I should also mention the food.  Danny was supposed to be gone for a couple of days.  For me that meant Kraft Dinner and easy cookings for the girls while he was away.  By that Thursday, I realized I was going to have to start cooking Gracie some real food, or else she was going to die of a sodium overdose (is that possible?!).

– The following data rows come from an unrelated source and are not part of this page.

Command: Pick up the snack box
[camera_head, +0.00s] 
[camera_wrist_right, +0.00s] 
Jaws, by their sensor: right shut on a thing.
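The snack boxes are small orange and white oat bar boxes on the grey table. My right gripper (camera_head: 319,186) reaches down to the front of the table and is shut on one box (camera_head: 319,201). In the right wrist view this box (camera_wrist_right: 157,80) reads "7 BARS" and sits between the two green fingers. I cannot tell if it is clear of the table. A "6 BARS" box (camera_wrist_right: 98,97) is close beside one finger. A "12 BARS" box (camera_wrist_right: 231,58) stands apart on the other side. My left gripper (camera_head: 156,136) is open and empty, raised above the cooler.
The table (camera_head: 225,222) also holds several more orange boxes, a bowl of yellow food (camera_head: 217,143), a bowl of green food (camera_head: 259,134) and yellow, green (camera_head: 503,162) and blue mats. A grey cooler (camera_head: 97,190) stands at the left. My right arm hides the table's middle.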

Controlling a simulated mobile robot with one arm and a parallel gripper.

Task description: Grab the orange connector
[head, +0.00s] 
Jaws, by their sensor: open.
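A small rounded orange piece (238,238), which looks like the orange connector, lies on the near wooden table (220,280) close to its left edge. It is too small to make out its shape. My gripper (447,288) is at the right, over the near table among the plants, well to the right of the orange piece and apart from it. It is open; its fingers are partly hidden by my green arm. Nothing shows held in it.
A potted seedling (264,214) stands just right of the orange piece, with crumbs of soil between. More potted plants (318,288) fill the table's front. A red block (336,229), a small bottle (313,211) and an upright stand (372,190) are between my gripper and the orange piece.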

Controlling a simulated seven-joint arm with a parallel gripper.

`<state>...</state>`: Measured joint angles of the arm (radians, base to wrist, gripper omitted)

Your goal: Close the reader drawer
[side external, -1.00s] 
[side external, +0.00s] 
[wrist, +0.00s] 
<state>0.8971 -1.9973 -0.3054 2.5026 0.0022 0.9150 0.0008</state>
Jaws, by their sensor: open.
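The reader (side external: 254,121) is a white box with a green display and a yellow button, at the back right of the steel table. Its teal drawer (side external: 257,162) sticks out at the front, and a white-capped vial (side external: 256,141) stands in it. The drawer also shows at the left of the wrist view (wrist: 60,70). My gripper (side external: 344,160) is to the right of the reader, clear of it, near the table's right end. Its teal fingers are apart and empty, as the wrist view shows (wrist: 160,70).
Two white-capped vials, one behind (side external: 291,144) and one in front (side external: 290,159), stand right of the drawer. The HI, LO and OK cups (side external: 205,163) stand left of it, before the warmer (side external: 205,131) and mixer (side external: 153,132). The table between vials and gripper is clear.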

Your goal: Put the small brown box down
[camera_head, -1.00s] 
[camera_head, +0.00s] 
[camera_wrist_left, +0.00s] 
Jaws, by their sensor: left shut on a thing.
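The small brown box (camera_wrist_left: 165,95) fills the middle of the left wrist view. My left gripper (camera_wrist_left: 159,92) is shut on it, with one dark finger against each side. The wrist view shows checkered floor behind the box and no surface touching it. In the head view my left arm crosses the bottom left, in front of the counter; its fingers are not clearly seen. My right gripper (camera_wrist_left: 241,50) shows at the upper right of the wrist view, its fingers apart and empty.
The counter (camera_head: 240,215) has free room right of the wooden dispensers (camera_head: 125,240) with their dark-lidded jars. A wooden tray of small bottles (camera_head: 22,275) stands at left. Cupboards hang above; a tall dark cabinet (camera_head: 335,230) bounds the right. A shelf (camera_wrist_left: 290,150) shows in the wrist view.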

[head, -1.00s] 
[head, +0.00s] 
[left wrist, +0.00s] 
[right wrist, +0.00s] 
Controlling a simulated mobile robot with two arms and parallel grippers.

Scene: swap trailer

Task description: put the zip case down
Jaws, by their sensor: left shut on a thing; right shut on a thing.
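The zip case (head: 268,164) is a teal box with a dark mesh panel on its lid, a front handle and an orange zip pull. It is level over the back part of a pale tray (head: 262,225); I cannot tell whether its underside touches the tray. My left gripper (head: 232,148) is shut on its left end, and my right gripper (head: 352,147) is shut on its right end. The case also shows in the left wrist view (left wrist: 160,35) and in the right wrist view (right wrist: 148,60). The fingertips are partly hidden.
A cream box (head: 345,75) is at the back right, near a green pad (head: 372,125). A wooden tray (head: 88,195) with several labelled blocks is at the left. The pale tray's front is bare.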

Gracie is also used to her dad being around.  For the first week, she was really good.  She politely asked "is my dad still in Yellowknife?" and I would say, "Yes, but he's coming back soon!"  Then it got to the point where I think she stopped believing me (kind of like when we kept telling her that she was getting a baby sister "soon") and now she's just downright pissed off too.  She's being a complete little buggerhead with an attitude like you wouldn't believe.  I try to remember that she's just reacting to the fact that Danny isn't around... but it doesn't make me want to throttle her any less!  Even her babysitter has commented on how "lovely" she's been behaving.  Last Monday Nancy told me that she was getting time-outs for hitting the other kids at daycare.  So we had a chat about that!  The next time, Nancy said she didn't hit, but she was scratching the kids now.  So we had a chat about that.  The next time, Nancy said she stopped hitting and scratching, but now she was biting the other kids!  I was horrified!  So we had a very severe chat about that!!  Apparently she doesn't hit, bite, scratch, push, or kick the kids anymore.  But she has taken to slamming the doors and screaming "Nooooo!" at Nancy.  Fantastic!

HAHAHA! That is hilarious!
How I've felt every time Gracie has thrown a tantrum because she's starving (even though she currently has a granola bar in her hand), is tired (even though she's refusing to nap), Charlie is bugging her (even though Charlie is nowhere near her), or just because she wants to! :)

Ella, for her part, hasn't really noticed Danny's absence.  Except that she has finally started babbling the last two weeks.  Any guess as to what her first constant consonant has been?  "Da-da-da-da-da-da-da-da-da-da" all day long!   She's also started eating more solid foods since he's left.  That has meant an increase to three dirty diapers a day!  THREE!!!!  And I'm not talking little tiny poos.  I'm talking complete blow-outs.  Change of outfit, up to the neck, poos.  And who gets to change allllll of these dirty diapers?  This single mama.  And do I get rewarded with a little "ma-ma-ma-ma-ma-ma"?  NOPE!

Also, have you read my post about witching hour?  It has been nearly three weeks of all-alone dinner time.  That means almost three weeks of witching hours!  That means that if Danny doesn't get home in the next day or so, it's going to be drive-thrus and take-out for the remainder of his time away, just so I don't have to listen to the girls scream while I try to cook something nutritious.

Funny Baby Ecard: Kids have so much energy because they siphon it out of their parents like midget gasoline thieves.
Yup, dinner time - no energy to fight the little witches! :)

But you know what?  We're making it through okay.  The kids may not be eating the healthiest foods,  I may have decided on more than one occasion that bedtime tonight would be at 6:30 instead of 7:15 (Gracie can't tell time yet... I'm brilliant!), and I may have pretended I didn't see Gracie laying on the floor throwing her 27th tantrum in 15 minutes because I didn't want to expel the precious energy to discipline her... but we're surviving! :) 

I miss Danny terribly, he really is my partner in every sense of the word, and especially when it comes to parenting.  But I have a new-found appreciation for single mamas. I never thought it was easy being a single mom.  I knew it was probably downright the most difficult thing EVER!  And after nearly three weeks of parenting alone, I have all the respect in the world for those single parents.  Really not a job I would want full-time!  Thank goodness Danny is actually going to make it home someday and my job as a single mama will be over!  Until he leaves on the 8th of March for 6 weeks... I better stock up on some baby powder, cause those girls are gonna stink!!! :)

Some days!! :)
This is TOTALLY how I feel at the end of some days.  Especially the "say I'm pretty" part!